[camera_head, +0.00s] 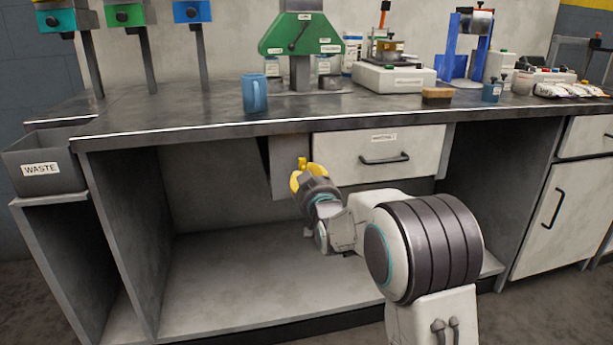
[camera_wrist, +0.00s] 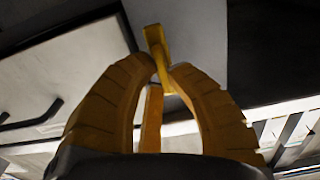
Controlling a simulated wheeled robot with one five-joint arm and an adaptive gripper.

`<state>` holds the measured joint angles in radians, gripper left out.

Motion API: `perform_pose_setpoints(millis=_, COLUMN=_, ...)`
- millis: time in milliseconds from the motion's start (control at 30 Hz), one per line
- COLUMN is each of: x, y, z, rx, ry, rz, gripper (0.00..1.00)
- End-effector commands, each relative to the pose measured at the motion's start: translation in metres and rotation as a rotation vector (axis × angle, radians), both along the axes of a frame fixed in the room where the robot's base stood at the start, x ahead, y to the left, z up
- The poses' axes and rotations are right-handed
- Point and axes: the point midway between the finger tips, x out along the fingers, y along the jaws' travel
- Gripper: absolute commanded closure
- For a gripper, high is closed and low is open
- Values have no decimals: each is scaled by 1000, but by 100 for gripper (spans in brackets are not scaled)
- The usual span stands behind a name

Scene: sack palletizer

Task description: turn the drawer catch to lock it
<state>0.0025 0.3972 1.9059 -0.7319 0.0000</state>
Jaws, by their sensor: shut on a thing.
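The drawer (camera_head: 350,142) is a pale front with a dark bar handle (camera_head: 385,159), under the benchtop. The yellow catch (camera_head: 302,163) is on the grey panel just left of the drawer. My gripper (camera_head: 303,172), with yellow fingers, is at the catch from below and in front. In the wrist view the catch (camera_wrist: 154,38) is a short yellow bar, and my gripper (camera_wrist: 160,70) is shut on its near end, one fingertip on each side. The fingers hide part of the catch, so its exact turn is hard to tell. The drawer front also shows in the wrist view (camera_wrist: 60,75).
The benchtop edge (camera_head: 230,132) runs just above my gripper. A blue mug (camera_head: 254,94) stands near that edge. The waste bin (camera_head: 45,160) is at the left. The space under the bench is open, with a bare shelf (camera_head: 230,285) below.

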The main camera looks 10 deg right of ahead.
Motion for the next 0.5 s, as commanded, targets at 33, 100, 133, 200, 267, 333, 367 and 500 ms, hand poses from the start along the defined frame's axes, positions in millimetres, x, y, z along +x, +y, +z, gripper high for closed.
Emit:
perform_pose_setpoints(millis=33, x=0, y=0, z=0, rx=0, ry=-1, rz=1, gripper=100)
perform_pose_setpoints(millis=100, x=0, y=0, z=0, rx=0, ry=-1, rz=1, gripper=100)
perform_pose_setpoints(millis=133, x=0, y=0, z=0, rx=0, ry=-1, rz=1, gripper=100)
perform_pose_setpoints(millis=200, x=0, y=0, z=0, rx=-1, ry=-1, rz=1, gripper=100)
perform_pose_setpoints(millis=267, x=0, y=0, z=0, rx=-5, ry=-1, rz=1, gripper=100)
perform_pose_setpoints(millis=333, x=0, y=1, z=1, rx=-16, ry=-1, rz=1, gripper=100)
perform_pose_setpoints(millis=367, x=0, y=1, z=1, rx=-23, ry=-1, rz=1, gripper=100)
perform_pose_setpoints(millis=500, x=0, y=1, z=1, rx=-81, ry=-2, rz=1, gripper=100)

_What the task requires_
Copy only the lines above from the one containing "[camera_wrist, +0.00s]" through the one containing "- COLUMN is", both included. Leave out the pictures.

_Task solution_
[camera_wrist, +0.00s] 
Controlling a simulated wheeled robot with one five-joint arm and an adaptive gripper.

`<state>` holds the measured joint angles in radians, gripper left out.

Motion API: `perform_pose_setpoints(millis=_, COLUMN=_, ...)`
- millis: time in milliseconds from the motion's start (control at 30 Hz), one per line
- COLUMN is each of: x, y, z, rx, ry, rz, gripper (0.00..1.00)

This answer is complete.